Predicting the amount of excess hand luggage on an aircraft using machine learning
Summary
An excess amount of hand luggage is a growing issue for airlines, causing boarding delays and passenger dissatisfaction. This thesis investigates the factors that cause excess hand luggage and presents a model that predicts the amount of excess hand luggage using machine learning. Various models have been tested on flight data from KLM Royal Dutch Airlines including Linear Regression, Decision Tree Regression, Random Forest Regression and XGBoost. These models have been compared to the heuristic currently in use by KLM.

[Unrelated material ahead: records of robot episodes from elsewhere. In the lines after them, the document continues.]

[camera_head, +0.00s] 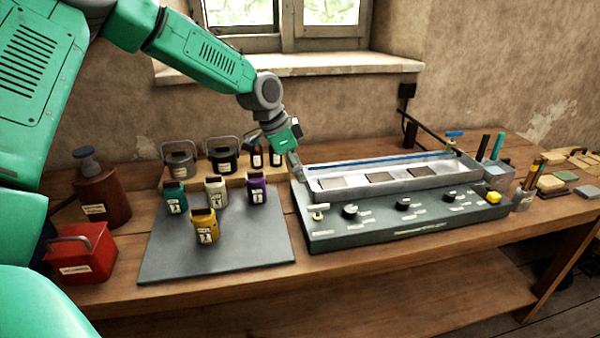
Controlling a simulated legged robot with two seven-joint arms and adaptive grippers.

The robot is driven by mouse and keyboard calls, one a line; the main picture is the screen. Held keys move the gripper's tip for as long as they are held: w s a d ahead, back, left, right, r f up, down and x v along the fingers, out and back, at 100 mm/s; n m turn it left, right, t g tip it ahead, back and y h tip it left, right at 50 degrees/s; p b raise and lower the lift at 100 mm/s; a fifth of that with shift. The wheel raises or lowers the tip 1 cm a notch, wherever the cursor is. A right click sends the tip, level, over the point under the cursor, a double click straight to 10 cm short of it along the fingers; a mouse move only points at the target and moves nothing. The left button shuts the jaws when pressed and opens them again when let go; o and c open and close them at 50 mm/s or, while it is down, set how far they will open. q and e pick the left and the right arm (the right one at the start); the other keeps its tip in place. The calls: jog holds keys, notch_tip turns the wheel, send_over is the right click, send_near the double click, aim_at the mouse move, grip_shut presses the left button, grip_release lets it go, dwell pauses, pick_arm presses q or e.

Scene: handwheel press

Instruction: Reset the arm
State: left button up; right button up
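My left arm (205,57) is green and reaches in from the upper left. Its gripper (294,165) points down at the left end of the long metal tray on the grey control box (400,225). The fingers are small and dark here, and I cannot tell whether they are open or shut or touch the tray. No held object shows clearly. My right gripper is not in view.
Several small labelled bottles, one yellow (204,228), stand on a grey mat (215,262). Lidded pots (222,155) stand behind. A red box (78,252) and brown pump bottle (101,190) are at left. A pen holder (497,178) is at right. The front table edge is clear.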

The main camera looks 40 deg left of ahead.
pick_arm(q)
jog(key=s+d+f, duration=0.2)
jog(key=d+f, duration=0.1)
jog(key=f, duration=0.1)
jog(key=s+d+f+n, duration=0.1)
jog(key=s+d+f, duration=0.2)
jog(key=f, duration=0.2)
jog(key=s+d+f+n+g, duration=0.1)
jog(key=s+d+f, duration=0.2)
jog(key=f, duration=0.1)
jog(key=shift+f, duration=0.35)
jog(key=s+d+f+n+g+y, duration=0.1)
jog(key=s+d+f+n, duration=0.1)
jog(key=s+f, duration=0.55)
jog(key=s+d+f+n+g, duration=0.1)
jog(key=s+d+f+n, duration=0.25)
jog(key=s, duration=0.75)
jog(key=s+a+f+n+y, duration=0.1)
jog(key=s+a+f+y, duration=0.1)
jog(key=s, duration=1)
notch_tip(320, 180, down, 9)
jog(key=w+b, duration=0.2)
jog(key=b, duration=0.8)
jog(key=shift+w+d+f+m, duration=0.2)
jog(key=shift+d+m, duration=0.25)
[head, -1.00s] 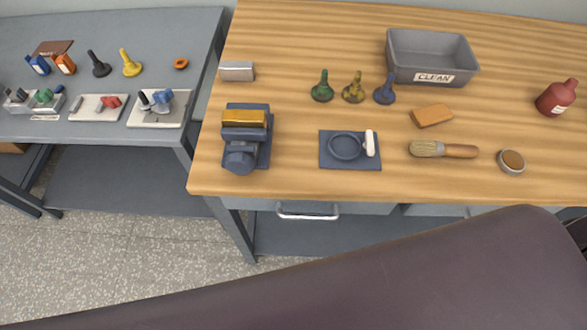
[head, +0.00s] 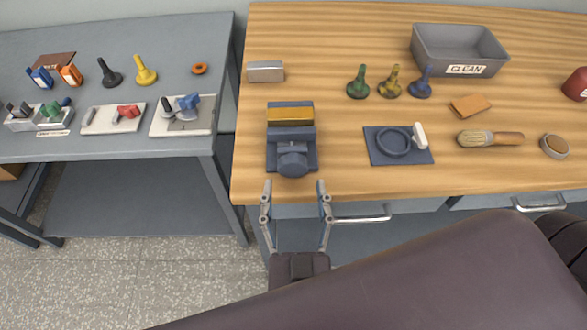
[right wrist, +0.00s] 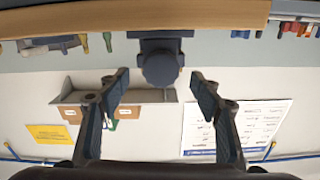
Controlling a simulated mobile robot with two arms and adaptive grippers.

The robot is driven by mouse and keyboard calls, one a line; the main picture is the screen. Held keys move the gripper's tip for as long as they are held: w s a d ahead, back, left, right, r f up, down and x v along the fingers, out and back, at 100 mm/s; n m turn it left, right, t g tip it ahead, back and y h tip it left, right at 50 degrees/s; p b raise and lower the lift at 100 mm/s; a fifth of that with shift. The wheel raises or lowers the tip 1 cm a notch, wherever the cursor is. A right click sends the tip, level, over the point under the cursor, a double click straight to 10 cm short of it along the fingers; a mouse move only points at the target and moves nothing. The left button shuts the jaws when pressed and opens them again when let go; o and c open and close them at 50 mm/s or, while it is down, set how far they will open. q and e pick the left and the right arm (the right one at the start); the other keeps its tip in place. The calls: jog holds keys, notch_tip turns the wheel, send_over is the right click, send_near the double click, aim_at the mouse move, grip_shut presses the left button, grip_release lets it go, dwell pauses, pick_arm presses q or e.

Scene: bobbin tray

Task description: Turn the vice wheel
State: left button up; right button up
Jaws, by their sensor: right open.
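A dark blue vice (head: 306,135) stands near the front left of the wooden table, with a gold block (head: 291,114) between its jaws and a round front end (head: 293,161) facing me. It also shows in the right wrist view (right wrist: 160,65), jutting at the table edge. To its right, a dark ring-shaped wheel (head: 394,155) with a white upright handle (head: 419,134) sits on a blue plate (head: 377,156). My right gripper (head: 296,188) is open and empty, just in front of the table edge below the vice, apart from it. My left gripper is not in view.
The wooden table (head: 340,185) has a bare front strip. Behind are several bobbin-like pegs, a grey CLEAN bin (head: 462,69), an orange block (head: 470,105) and a brush (head: 490,138). A drawer handle (head: 361,219) lies under the edge. A grey bench (head: 183,68) stands left.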

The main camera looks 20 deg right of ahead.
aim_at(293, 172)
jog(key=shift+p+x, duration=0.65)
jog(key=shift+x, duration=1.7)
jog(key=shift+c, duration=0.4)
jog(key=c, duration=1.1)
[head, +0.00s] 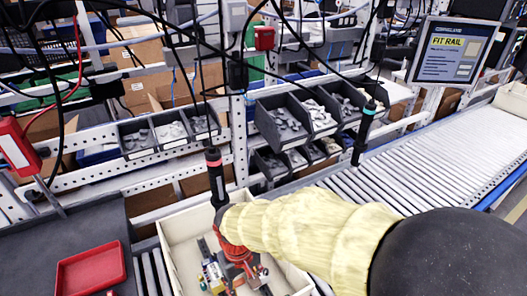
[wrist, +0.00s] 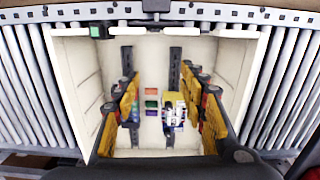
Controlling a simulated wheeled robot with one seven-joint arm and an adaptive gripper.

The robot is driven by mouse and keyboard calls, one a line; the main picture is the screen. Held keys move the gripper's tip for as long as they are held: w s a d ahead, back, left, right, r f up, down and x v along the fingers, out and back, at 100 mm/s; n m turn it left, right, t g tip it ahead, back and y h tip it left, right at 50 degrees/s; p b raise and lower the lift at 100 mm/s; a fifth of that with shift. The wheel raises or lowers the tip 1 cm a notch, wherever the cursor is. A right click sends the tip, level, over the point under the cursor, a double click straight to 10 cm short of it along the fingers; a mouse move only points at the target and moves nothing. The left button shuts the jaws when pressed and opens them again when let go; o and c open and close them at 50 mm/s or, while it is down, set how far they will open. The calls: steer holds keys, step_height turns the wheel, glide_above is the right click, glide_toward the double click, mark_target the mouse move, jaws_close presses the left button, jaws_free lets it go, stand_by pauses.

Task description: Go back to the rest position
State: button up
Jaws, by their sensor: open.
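My gripper (head: 240,268) is over the cream tote (head: 172,236), with my arm in a pale yellow sleeve reaching in from the lower right. In the wrist view its yellow-padded fingers (wrist: 163,88) stand wide apart with nothing gripped between them. The tote (wrist: 76,85) lies below them, holding two dark rails (wrist: 174,70), a few small coloured blocks (wrist: 151,103) and a yellow-and-white part (wrist: 174,112). A black screwdriver with a red ring (head: 216,178) hangs just behind my wrist; its lower end is hidden.
A second screwdriver with a teal ring (head: 364,132) hangs above the roller conveyor (head: 440,150) at right. Grey part bins (head: 283,120) line the rack behind. A red tray (head: 90,270) lies on the dark bench at left. A screen (head: 455,52) reads "FIT RAIL".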

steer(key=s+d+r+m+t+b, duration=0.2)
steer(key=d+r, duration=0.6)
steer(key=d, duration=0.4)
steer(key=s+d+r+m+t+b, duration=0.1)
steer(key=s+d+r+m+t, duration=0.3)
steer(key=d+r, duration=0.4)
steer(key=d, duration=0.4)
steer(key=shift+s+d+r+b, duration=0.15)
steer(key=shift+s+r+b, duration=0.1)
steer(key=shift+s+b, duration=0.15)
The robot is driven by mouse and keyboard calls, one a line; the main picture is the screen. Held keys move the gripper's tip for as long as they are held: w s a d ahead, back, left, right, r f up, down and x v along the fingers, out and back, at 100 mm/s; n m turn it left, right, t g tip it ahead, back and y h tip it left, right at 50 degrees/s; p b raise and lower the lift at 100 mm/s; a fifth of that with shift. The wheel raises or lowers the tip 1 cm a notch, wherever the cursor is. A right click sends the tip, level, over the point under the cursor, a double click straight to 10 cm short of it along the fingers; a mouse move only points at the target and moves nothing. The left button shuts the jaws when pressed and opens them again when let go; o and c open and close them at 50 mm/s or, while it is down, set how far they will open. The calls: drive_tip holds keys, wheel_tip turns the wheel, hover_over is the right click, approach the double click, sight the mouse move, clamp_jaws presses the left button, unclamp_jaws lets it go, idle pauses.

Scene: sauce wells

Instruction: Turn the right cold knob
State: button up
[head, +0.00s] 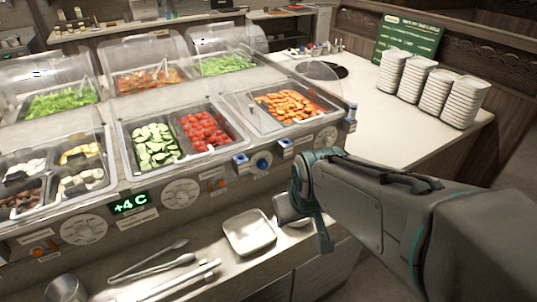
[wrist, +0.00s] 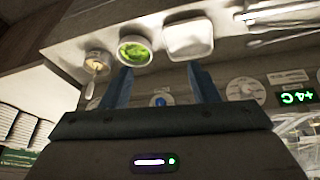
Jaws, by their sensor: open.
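A round blue knob (head: 263,162) is on the counter's front panel, right of the middle dial, with small blue-and-white blocks on either side. In the wrist view, which is upside down, the blue knob (wrist: 160,100) shows between my gripper's two fingers. My gripper (wrist: 160,70) is open and empty, fingers spread on either side of the knob in that view. I see no contact, and cannot tell the distance. In the head view my arm covers the area right of the knob, and the fingers cannot be made out clearly.
A white tray (head: 250,232) and metal tongs (head: 150,270) lie on the ledge below the panel. The wrist view also shows a green-filled bowl (wrist: 134,50) and a small cup (wrist: 97,62) there. Plate stacks (head: 428,85) stand on the right counter. A green display (head: 130,203) reads +4 C.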

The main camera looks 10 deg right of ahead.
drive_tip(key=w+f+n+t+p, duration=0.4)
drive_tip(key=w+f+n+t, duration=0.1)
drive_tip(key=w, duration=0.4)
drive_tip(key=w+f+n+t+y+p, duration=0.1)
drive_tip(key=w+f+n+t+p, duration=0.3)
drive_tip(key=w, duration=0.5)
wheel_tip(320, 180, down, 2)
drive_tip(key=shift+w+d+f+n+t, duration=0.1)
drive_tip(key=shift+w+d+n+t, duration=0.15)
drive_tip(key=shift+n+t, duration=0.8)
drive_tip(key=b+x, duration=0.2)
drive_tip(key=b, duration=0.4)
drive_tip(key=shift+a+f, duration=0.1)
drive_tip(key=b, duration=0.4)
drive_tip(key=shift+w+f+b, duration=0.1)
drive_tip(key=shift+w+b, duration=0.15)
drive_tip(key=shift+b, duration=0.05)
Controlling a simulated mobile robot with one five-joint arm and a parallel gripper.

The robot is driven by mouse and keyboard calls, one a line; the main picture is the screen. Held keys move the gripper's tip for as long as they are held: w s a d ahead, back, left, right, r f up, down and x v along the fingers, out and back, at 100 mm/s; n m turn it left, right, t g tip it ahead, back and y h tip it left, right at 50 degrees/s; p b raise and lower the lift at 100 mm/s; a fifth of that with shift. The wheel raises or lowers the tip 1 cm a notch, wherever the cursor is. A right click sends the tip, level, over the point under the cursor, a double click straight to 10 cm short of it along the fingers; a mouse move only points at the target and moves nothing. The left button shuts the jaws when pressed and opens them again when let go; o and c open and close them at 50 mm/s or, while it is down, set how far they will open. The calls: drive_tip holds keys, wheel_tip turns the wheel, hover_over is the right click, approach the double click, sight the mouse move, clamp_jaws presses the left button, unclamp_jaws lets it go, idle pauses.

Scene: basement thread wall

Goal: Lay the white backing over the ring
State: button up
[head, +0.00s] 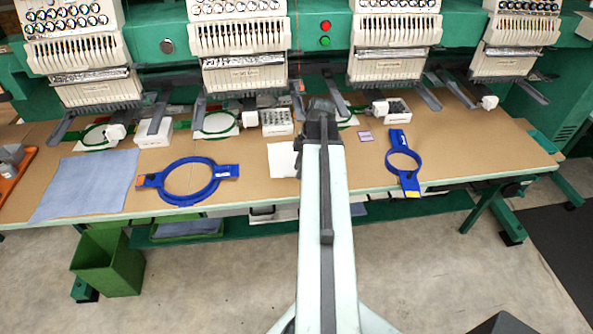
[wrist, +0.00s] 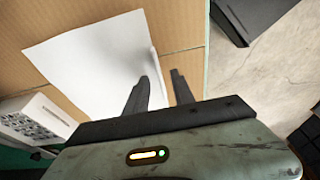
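The white backing (wrist: 90,60) lies as a flat sheet on the brown table; in the head view it (head: 282,160) shows just left of my arm, partly hidden by it. My gripper (wrist: 160,76) is open, with one finger over the sheet near its edge and the other beyond that edge, over bare table. I cannot tell whether the fingers touch the sheet. The head view hides the fingertips behind my arm. A large blue ring (head: 162,186) lies left of the sheet, and a smaller blue ring (head: 388,160) lies to the right. No backing covers either one.
A blue-grey cloth (head: 85,186) lies at the table's left. White boxes (head: 277,123) and green hoops (head: 217,134) stand along the back, under the embroidery heads (head: 245,75). A small purple patch (head: 365,136) lies right of my arm. A green bin (head: 107,262) stands on the floor.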

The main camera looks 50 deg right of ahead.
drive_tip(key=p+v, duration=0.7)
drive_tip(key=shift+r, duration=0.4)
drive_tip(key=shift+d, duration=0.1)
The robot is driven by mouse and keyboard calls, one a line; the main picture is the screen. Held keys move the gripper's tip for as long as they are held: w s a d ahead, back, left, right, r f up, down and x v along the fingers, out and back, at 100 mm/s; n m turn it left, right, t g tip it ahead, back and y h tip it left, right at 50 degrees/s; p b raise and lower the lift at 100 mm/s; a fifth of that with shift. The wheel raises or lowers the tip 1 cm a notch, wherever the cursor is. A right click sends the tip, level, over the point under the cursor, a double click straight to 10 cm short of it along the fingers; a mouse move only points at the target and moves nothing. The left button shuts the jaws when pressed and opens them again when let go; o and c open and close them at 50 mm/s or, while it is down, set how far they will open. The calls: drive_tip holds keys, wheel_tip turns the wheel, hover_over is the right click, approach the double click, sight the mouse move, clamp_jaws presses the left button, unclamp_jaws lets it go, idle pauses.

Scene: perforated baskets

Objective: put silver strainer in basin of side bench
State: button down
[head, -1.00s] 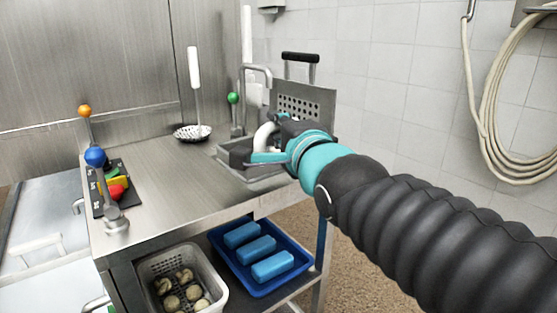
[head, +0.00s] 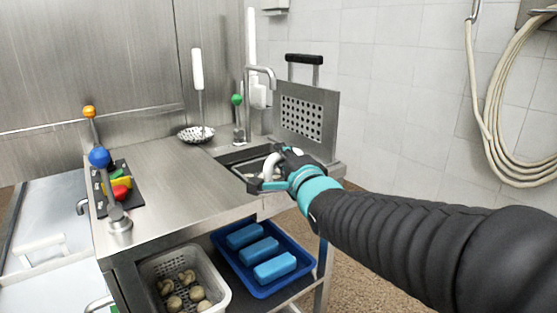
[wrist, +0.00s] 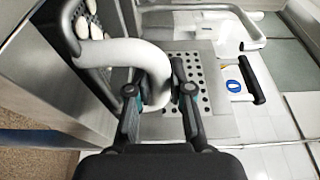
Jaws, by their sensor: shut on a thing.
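My gripper (head: 268,178) is shut on the thick white curved handle of the silver strainer (head: 271,163). In the head view the strainer's body is mostly hidden by my gripper and the basin edge. The basin (head: 232,156) is sunk in the right end of the side bench (head: 165,185). My gripper is at its front right part, low at the rim. I cannot tell whether the strainer touches the basin floor.
A perforated panel with a black handle (head: 308,118) stands upright behind the basin, beside a tap (head: 262,70). A round skimmer with a tall white handle (head: 196,133) is left of it. A blue tray (head: 255,255) is below.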

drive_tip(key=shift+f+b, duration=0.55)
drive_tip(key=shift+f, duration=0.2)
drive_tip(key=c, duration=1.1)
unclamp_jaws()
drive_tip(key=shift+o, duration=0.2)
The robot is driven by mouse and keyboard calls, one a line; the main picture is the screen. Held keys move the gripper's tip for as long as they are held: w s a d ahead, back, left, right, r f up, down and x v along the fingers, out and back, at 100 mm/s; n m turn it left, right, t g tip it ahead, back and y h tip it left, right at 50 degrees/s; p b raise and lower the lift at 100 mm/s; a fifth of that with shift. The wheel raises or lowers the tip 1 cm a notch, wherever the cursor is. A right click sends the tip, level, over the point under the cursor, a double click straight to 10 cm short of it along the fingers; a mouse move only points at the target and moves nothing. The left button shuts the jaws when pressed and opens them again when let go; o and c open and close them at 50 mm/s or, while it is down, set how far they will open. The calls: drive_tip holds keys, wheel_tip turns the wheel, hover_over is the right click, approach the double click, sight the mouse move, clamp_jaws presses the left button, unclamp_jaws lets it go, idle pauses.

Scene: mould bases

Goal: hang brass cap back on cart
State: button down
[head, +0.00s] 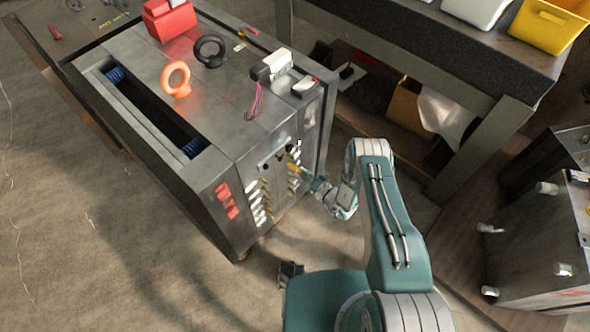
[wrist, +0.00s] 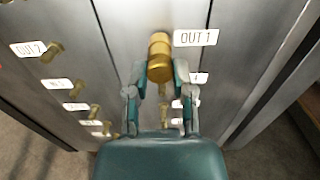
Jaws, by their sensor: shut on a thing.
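The brass cap (wrist: 159,52) is a gold cylinder between the fingertips of my gripper (wrist: 160,73) in the wrist view. The gripper is shut on it, and the cap is just left of the white OUT 1 label (wrist: 195,37). I cannot tell whether the cap touches the panel or a fitting behind it. In the head view my gripper (head: 300,173) is at the near side face of the large steel mould block (head: 225,135), and the cap shows only as a small yellow patch (head: 292,167). I cannot make out a cart for certain.
Brass fittings (wrist: 53,52) with white labels, including OUT 2 (wrist: 28,48), line the steel face on both sides. An orange ring (head: 176,80) and a black ring (head: 209,50) stand on the block. A dark workbench (head: 430,45) is behind; floor is open at left.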

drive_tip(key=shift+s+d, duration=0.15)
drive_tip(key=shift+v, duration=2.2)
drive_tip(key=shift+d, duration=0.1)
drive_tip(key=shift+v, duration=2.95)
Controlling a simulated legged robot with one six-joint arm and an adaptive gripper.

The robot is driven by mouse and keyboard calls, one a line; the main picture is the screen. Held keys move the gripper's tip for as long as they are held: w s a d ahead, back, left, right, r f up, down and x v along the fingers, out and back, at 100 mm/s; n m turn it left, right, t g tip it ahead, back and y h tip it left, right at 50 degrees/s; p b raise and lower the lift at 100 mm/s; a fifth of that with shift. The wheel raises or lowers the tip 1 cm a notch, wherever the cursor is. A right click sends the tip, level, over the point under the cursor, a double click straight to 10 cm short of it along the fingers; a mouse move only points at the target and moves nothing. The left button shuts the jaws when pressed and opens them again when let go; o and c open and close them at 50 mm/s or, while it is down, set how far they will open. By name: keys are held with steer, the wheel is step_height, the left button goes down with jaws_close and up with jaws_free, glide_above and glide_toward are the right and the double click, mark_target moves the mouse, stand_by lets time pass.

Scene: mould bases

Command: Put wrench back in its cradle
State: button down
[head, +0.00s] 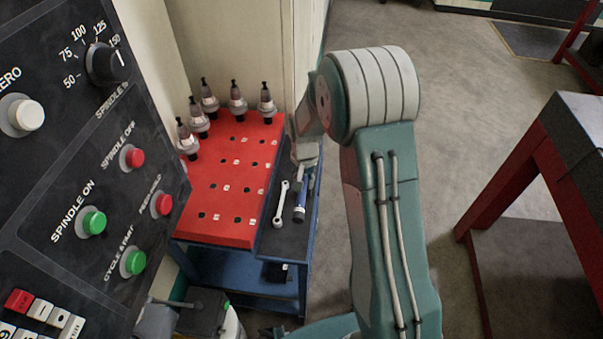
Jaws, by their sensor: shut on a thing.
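A silver wrench (281,204) shows in the head view on the dark tool tray at the right side of the cart, its ring end toward me. A blue-handled tool (299,213) with a pale end is just right of it, roughly parallel. My gripper (306,172) is over the far part of this tray, right of the wrench's far end. It is shut on what looks like the blue-handled tool. The fingertips are small and partly hidden, so the exact grip is unclear. I cannot make out a cradle.
A red rack (222,185) with rows of holes tops the blue cart (245,275); several tool holders (237,101) stand along its far and left edges. A control panel (85,150) fills the left. A red-legged table (575,140) is at right. Open floor (460,110) lies beyond my arm.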

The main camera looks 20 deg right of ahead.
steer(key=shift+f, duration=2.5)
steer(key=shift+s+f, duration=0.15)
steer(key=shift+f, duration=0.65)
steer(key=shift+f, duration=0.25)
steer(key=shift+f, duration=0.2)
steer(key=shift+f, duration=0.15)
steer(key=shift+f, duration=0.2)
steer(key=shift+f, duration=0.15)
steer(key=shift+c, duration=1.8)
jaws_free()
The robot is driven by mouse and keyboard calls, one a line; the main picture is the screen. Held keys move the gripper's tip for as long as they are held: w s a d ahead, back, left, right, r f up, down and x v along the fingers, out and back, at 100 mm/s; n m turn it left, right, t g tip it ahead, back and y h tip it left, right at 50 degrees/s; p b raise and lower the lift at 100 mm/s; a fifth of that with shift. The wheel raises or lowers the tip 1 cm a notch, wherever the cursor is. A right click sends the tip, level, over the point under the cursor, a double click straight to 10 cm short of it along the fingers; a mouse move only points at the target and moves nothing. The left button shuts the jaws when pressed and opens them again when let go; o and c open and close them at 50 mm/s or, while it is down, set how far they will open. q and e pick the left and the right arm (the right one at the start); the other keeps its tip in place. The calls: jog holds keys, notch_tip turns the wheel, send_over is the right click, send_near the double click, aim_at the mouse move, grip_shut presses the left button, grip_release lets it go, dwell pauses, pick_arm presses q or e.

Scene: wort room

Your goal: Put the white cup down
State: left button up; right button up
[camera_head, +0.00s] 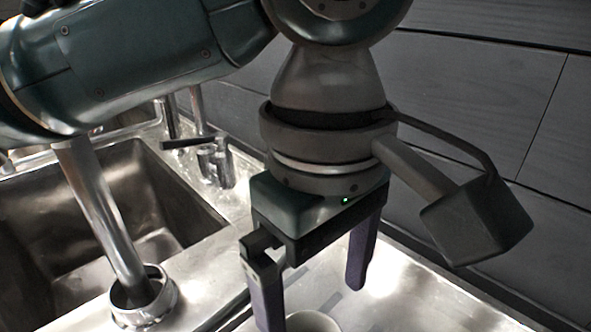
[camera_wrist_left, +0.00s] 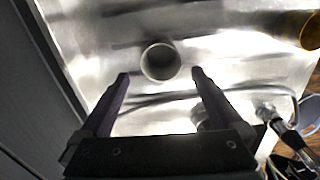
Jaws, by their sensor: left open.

The results indicate that all Regression models gave a big improvement over the heuristic. The best-performing model is the Random Forest Regressor achieving an R2 value of 0.83 on the intercontinental flight data. To improve the prediction for gate agents, a variation of the model estimates the amount of hand luggage that should be collected at each collection point. This addition decreased the Mean Absolute Error of the gate collection from 4.58 to 1.65. For KLM this means that, using the models, planning and assignment tasks become easier since it is known how much work needs to be distributed over the gate agents.
Despite these promising results, some challenges remain. The first challenge is the lack of a feedback loop from the cabin which can correct the model. Currently, the true target is the number of hand luggage pieces collected at the outstations or by the check-in agents or gate agents. Another challenge is the model drift. While still performing much better than the heuristic, results decrease in the next year. Future research could explore the use of quantile models to better manage prediction uncertainty.